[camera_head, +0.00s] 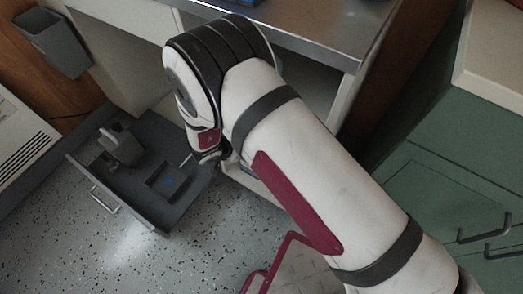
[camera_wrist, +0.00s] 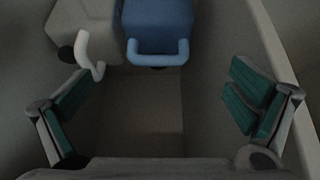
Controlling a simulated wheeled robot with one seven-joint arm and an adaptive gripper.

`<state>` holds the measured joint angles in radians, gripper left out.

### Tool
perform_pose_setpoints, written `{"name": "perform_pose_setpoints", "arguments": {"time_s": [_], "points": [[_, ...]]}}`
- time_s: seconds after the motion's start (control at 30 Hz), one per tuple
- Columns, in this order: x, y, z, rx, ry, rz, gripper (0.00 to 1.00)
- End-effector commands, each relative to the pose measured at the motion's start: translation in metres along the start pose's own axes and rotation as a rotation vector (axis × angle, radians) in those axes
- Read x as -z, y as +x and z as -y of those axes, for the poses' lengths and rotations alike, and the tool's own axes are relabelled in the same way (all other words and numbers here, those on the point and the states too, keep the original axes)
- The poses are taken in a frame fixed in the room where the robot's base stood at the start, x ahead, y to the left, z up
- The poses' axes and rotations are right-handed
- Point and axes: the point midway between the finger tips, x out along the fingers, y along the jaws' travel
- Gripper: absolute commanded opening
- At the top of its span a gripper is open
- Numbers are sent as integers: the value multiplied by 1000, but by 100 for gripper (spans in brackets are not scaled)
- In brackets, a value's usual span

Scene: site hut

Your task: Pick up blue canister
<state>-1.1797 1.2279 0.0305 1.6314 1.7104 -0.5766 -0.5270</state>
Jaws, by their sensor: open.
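In the wrist view a blue canister (camera_wrist: 160,25) with a blue loop handle is at the top centre, partly cut off by the picture's edge. My gripper (camera_wrist: 162,95) is open and empty, with its teal-padded fingers apart on the left and right. The canister lies beyond the fingertips in the picture, roughly between them in width, and neither finger is seen touching it. A grey container (camera_wrist: 85,18) with a pale handle sits close beside it on the left. In the head view my arm covers most of my gripper, and I cannot make out the canister clearly.
In the wrist view a pale wall or edge (camera_wrist: 285,60) runs down the right side. In the head view an open grey drawer (camera_head: 150,212) holds grey items. A metal worktop (camera_head: 315,25) is above, and a green cabinet (camera_head: 440,195) stands at right. Speckled floor is clear at lower left.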

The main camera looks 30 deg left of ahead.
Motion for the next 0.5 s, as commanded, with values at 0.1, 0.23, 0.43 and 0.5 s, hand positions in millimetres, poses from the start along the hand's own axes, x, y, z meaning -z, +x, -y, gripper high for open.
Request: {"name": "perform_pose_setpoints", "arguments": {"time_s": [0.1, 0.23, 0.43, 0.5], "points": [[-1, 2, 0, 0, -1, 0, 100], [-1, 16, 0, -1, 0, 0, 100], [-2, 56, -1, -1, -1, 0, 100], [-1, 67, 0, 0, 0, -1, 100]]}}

Aim:
Transcribe word for word the lines from the one holding "- At the top of its span a gripper is open" through the one holding "<state>-1.1797 1.2279 0.0305". Include both, and add nothing.

Task output:
- At the top of its span a gripper is open
- Numbers are sent as integers: the value multiplied by 1000, but by 100 for gripper (spans in brackets are not scaled)
- In brackets, a value's usual span

Scene: site hut

Your task: Pick up blue canister
<state>-1.1797 1.2279 0.0305 1.6314 1.7104 -0.5766 -0.5270</state>

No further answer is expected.